> [Exercise prompt]: Repeat the full listing below verbatim and keep the images out.

> [Data segment]:
- - -

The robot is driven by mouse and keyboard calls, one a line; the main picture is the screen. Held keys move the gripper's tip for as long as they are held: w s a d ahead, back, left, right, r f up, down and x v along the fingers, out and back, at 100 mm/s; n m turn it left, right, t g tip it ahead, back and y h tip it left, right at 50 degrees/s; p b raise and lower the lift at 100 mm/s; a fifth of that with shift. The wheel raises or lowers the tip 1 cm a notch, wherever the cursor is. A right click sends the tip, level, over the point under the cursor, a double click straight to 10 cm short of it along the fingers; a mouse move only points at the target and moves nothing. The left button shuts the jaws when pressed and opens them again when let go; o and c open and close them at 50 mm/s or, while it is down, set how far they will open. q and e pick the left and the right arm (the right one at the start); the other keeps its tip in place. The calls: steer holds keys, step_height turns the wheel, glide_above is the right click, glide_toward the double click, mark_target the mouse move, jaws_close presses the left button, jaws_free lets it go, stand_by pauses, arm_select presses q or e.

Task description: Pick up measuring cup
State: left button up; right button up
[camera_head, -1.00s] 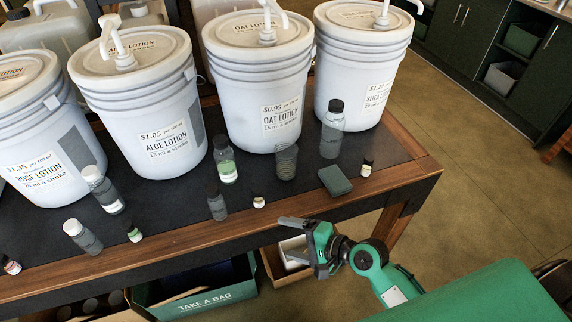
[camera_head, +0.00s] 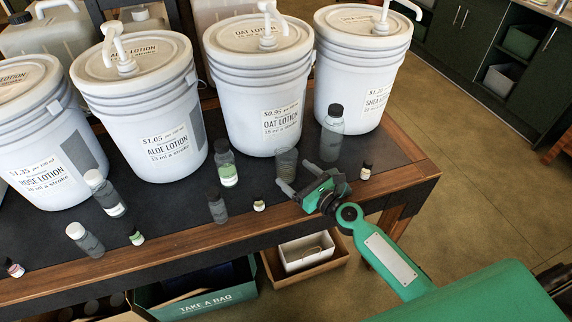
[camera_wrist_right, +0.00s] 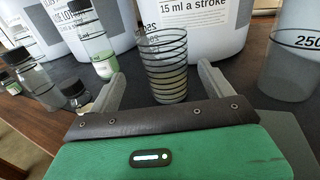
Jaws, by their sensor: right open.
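The measuring cup (camera_head: 287,163) is a small clear cup ringed with dark lines, upright on the dark table top in front of the oat lotion bucket. In the right wrist view the cup (camera_wrist_right: 164,68) stands just ahead, in line with the gap between the fingers. My right gripper (camera_head: 296,177) is open and empty, low over the table's front edge, with its fingertips pointing at the cup. In the wrist view the gripper's fingertips (camera_wrist_right: 158,76) lie left and right of the cup's lower part; I cannot tell whether they reach around it. My left gripper is out of view.
White pump buckets, including the oat lotion bucket (camera_head: 260,85), line the back. A green-labelled bottle (camera_head: 225,165) is left of the cup, a grey bottle (camera_head: 332,133) right. A tiny bottle (camera_head: 259,205) and a dark-capped bottle (camera_head: 217,207) stand near the wooden edge.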

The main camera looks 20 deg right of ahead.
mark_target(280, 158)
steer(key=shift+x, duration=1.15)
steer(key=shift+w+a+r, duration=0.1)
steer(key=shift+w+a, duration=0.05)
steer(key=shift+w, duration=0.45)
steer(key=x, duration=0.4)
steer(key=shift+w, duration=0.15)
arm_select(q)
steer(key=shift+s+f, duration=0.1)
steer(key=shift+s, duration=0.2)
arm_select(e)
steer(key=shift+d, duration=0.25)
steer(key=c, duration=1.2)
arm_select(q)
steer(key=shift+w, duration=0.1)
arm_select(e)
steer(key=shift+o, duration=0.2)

- - -

> [Result for this exercise]:
The robot is driven by mouse and keyboard calls, one a line; the main picture is the screen. Held keys move the gripper's tip for as long as they are held: w s a d ahead, back, left, right, r f up, down and x v along the fingers, out and back, at 100 mm/s; n m turn it left, right, t g tip it ahead, back and y h tip it left, right at 50 degrees/s; p b raise and lower the lift at 100 mm/s; a fifth of that with shift. The wheel raises or lowers the tip 1 cm a notch, wherever the cursor is. A right click sends the tip, level, over the point under the cursor, a double click straight to 10 cm short of it along the fingers; a mouse move only points at the target and moves nothing. The left button shuts the jaws when pressed and opens them again when let go; o and c open and close them at 50 mm/s or, while it is down, set how far they will open. q and e pick the left and the right arm (the right one at the start); the other keeps its tip in place. The calls: steer holds keys, step_height turns the wheel, glide_above is the right click, glide_toward the double click, mark_target the mouse move, jaws_close presses the left button, jaws_free lets it go, stand_by pauses, arm_select presses q or e.

Task description: Pick up measuring cup
State: left button up; right button up
[camera_head, -1.00s] 
[camera_head, +0.00s] 
[camera_wrist_right, +0.00s] 
Jaws, by their sensor: right open.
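The measuring cup (camera_head: 287,163) is a small clear cup ringed with dark lines, upright on the dark table top in front of the oat lotion bucket. In the right wrist view the cup (camera_wrist_right: 164,68) stands just ahead, in line with the gap between the fingers. My right gripper (camera_head: 296,177) is open and empty, low over the table's front edge, with its fingertips pointing at the cup. In the wrist view the gripper's fingertips (camera_wrist_right: 158,76) lie left and right of the cup's lower part; I cannot tell whether they reach around it. My left gripper is out of view.
White pump buckets, including the oat lotion bucket (camera_head: 260,85), line the back. A green-labelled bottle (camera_head: 225,165) is left of the cup, a grey bottle (camera_head: 332,133) right. A tiny bottle (camera_head: 259,205) and a dark-capped bottle (camera_head: 217,207) stand near the wooden edge.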

The main camera looks 20 deg right of ahead.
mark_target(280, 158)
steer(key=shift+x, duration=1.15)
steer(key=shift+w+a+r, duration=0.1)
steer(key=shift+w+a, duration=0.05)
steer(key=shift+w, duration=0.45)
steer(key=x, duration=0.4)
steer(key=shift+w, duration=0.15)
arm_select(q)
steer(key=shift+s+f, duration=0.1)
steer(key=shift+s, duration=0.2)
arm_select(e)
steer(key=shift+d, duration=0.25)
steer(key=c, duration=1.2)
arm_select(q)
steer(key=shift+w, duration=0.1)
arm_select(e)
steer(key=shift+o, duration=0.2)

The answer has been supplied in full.